--- START ---

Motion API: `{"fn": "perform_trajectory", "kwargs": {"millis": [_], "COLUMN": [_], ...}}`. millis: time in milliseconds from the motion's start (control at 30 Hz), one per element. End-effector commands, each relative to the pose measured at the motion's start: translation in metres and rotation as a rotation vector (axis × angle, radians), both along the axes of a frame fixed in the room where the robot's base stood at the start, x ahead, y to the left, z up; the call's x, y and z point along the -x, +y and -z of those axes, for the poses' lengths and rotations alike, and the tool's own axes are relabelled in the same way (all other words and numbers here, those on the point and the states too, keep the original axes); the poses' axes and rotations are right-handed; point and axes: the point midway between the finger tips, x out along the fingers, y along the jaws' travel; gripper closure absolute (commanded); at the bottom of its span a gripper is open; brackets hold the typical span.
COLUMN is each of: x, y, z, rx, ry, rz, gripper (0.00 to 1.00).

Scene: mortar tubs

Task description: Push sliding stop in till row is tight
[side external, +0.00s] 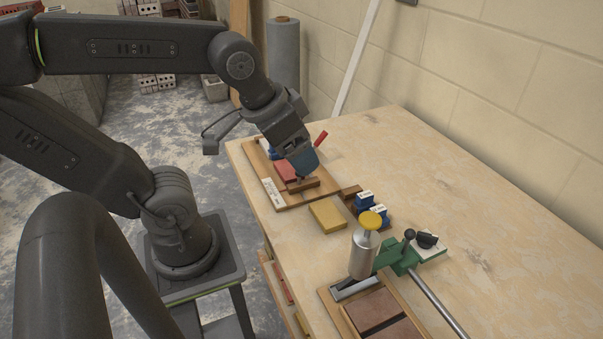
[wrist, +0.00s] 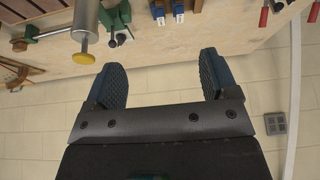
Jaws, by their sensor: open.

--- END ---

● **Requirements**
Copy the final stretch of lines, starting at the one that holds "COLUMN is each" and ending at the last line of the data, exactly; omit pictures.

● **Result for this task**
COLUMN is each of: x, y, z, rx, ry, rz, gripper (0.00 to 1.00).

Scene: mortar tubs

Task description: Push sliding stop in till row is tight
[side external, +0.00s] 
[wrist, +0.00s] 
Jaws, by their sensor: open.

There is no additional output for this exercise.